On est convaincu que tout en restera là, loin d'imaginer qu'en réalité le petit ego blessé de celui qui vous admirait tant il y a trois jours ne cherche désormais plus qu'à vous foutre en l'air. On ne le réalise pas immédiatement, mais c'est le début d'un implacable processus de destruction, sous la forme d'un inexorable harcèlement : diffamation, humiliations, insultes, appel au viol, au meurtre, rien ne satisfait la soif de vengeance de celui qui n'hésite pas à jeter à vos trousses sa horde de followers haineux, trop heureux de pouvoir en toute impunité se vautrer dans la grossièreté la plus crasse et trouver un échos à leurs idées nauséabondes.
Le plus brillant dans ce deuxième roman de Myriam Leroy est selon moi qu'il est glaçant de réalisme. On suffoque aux côtés de la narratrice, on descend aux enfers à sa suite, ne doutant pas une seconde que nous pourrions être cette victime impuissante. L'écriture est brute, directe, désincarnée. Elle rend compte à merveille de l'isolement dans lequel ces épreuves sont le plus souvent traversées, entre proches chez qui l'indifférence (« laisse le parler, ce n'est pas bien grave ») ou les sous-entendus (« tu dois bien lui avoir dit quelque chose, non ? » ) ont laissé place à l'agacement (« c'est la seule chose dont tu sais parler, j'ai aussi mes problèmes »), collègues préférant ne pas prendre position et forces de l'ordre peu enclines à s'impliquer dans des affaires sortant de leur champ d'action traditionnel.
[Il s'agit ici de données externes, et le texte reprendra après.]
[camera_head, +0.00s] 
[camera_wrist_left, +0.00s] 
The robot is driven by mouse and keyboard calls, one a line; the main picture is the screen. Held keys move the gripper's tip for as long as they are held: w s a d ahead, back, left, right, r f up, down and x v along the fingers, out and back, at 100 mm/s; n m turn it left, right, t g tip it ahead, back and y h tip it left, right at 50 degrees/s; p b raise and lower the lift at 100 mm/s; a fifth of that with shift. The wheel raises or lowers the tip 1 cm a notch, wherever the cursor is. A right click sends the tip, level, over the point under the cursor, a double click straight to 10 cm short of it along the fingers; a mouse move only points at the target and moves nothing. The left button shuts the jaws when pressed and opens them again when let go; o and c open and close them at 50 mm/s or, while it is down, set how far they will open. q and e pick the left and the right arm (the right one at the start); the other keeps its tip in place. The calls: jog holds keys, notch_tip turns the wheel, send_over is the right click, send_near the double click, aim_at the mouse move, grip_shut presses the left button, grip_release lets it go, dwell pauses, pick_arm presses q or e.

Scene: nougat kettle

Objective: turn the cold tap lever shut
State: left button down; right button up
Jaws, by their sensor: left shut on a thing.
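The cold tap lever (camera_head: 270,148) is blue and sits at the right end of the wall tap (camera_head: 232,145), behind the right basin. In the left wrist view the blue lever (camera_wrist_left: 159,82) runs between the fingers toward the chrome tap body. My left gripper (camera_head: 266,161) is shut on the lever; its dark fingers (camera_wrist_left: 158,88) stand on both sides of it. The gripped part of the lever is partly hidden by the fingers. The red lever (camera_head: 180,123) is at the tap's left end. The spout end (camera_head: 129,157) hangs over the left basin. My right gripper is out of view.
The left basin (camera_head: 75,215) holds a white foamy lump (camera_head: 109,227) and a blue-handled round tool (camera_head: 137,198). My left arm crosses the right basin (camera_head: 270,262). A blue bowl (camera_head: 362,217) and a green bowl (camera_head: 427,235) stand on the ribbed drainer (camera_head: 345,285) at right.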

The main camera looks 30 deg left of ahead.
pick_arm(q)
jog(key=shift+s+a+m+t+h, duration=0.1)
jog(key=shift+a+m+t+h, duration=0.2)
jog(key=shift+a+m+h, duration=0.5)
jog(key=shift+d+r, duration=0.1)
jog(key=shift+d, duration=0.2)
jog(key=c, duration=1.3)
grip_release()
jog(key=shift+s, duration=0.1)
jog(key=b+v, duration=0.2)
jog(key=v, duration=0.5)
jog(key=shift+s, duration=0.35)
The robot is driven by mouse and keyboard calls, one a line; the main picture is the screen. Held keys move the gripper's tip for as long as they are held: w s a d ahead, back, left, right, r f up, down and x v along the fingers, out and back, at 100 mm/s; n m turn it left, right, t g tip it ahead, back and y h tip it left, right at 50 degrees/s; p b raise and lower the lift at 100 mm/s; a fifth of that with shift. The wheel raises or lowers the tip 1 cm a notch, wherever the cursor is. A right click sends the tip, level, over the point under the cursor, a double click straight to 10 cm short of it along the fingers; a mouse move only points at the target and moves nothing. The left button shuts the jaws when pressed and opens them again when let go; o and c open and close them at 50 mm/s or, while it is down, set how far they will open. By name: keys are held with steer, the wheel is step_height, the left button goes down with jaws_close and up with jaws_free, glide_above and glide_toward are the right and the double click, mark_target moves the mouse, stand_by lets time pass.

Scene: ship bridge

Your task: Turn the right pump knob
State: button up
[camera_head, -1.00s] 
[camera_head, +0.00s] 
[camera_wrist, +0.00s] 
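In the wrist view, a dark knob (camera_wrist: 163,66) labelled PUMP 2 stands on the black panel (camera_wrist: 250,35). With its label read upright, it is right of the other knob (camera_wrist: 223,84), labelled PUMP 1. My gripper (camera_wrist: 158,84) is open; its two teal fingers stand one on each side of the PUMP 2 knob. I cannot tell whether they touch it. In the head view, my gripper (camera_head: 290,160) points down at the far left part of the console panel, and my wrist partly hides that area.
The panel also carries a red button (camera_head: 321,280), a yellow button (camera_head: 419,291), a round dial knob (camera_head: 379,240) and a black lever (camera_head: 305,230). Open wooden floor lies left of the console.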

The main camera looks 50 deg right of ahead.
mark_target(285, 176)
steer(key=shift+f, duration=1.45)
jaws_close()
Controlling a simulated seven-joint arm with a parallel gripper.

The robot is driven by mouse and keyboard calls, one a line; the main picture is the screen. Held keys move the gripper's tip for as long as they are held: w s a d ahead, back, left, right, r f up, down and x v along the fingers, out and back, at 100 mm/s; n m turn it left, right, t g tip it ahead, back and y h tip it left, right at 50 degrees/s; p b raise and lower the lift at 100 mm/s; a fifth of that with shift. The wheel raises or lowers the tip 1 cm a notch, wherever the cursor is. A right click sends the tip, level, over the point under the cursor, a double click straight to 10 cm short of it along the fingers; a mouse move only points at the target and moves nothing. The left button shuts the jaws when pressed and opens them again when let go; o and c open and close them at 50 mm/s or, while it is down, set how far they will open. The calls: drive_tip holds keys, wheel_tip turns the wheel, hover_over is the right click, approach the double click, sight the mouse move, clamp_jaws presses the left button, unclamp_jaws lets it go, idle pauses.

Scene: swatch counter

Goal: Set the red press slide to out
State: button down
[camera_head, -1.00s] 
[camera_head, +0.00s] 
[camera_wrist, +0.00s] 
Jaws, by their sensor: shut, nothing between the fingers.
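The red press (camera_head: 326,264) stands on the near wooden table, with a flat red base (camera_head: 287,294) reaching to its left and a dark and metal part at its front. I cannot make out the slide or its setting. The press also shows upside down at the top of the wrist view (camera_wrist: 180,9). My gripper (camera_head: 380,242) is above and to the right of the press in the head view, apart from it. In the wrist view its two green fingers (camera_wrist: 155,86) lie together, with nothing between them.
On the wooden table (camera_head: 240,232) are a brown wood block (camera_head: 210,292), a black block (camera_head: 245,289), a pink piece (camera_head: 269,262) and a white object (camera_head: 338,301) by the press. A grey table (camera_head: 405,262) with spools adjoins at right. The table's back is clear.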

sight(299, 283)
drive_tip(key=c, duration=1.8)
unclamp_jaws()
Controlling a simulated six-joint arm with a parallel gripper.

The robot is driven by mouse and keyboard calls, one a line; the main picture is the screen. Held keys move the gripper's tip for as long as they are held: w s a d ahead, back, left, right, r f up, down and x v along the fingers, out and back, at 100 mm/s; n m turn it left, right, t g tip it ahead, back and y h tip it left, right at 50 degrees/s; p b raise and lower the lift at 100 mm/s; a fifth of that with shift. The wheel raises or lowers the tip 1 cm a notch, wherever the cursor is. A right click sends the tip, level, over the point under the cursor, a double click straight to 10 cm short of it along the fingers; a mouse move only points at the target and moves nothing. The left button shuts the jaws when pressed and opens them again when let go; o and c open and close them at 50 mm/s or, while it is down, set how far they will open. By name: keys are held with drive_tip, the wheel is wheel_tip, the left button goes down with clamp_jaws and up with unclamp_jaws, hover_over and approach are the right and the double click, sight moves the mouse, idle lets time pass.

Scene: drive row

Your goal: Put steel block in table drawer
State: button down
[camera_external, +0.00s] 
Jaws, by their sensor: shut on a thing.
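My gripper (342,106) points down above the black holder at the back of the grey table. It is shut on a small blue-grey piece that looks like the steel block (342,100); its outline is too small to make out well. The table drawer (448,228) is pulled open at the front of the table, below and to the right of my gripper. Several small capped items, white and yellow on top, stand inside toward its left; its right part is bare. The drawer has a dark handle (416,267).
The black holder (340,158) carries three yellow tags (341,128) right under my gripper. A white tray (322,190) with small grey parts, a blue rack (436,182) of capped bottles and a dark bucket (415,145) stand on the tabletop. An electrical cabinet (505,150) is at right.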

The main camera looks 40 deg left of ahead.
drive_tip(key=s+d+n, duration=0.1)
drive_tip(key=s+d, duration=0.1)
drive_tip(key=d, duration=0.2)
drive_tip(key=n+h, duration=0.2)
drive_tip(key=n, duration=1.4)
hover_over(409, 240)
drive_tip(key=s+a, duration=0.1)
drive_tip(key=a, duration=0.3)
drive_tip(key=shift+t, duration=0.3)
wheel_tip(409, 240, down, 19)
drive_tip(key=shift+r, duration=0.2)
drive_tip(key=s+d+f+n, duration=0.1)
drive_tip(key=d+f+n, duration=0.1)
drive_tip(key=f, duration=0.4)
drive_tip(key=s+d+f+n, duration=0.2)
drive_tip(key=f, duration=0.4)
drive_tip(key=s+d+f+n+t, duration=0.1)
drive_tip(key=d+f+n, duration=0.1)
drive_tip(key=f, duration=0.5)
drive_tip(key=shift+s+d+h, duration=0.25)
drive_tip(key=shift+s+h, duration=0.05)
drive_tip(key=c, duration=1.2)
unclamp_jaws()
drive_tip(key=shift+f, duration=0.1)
Les yeux ne commencent que trop doucement à s'ouvrir sur un fléau qu'il n'est plus tolérable de considérer comme marginal ou anodin. En ce sens, exposant lucidement les mécanismes, les thématiques récurrentes (stéréotypes de genre, misogynie et racisme primaire en tête) et les conséquences potentiellement dévastatrices du harcèlement en ligne, ce livre est salutaire. L'histoire est au final presque banale, c'est ce qui la rend terrifiante.
Haletant, original, ce roman ultramoderne est une plongée dans le monde impitoyable parce qu'anonyme du tout-connecté qui ne peut laisser indifférent, et qui questionne en outre de manière très interpellante sur la position de victime (pourquoi est-ce si difficile, pour une femme surtout, de parvenir à décider de mettre fin à une conversation qu'elle sait malsaine). N'y cherchez pas d'espoir, ni cherchez pas de réconfort, n'y cherchez même pas forcément de réponses, trouvez-y juste un beau moment de lecture.
Emoji coeur qui bat, emoji coup de poing, hashtag lisezle
(N'hésitez pas à consulter les interviews que l'auteure a donné à propos de sa propre expérience de harcèlement, c'est absolument édifiant de constater que la plupart des messages reçus par la narratrice ne sont que la reproduction de ceux reçus IRL.)
Denis était enchanté, la jeune et puncheuse journaliste qu'il admire tant alors qu'elle sur un media étatisé-islamo-gauchiste et pas juste pour sa beauté, il le jure juste pour ses répliques cinglantes, a accepté sa demande d'amitié facebook. Emoji festif. de là découleront des dizaines de messages intrusifs et introspectifs, légèrement déplacés. Face au relatif silence de la dame, des messages insistants, à peine voilés. Emoji grrr. Quand viendra le refus de communiquer, l'admiration devient détestation. Emoji poing.
A cela s'ajoute les commentaires, ceux en ligne des amis de Denis, qui au passage n'aiment pas les migrants. #logique . Et ceux IRL des amis, du petit copain des collègues, rassurants, si elle laisse pisser et détourne le regard, ça passera. #lookatthebrightsideoflife .
Et puis qu'elle dorme, qu'elle arrête de somatiser. #lessismore .
Dans ce roman court et efficace, Myriam Leroy nous raconte l'enfer du harcèlement en ligne. La difficulté de réagir personnellement, socialement et juridiquement à la haine insidieuse et quotidienne. Un pageturner terrifiant qui nous ramène aux idées reçues de notre société et qui vivent tapies au fonds même de l'esprit des bienveillants, qui nous rappelle la violence des mots.
Impossible de ne pas y lire, en partie au moins, sa propre histoire, le procès qu'elle a engagé , sa désertion il y a peu des réseaux sociaux. Alors Myriam, merci pour de témoignage fictionnel et beaucoup de courage pour remonter la pente.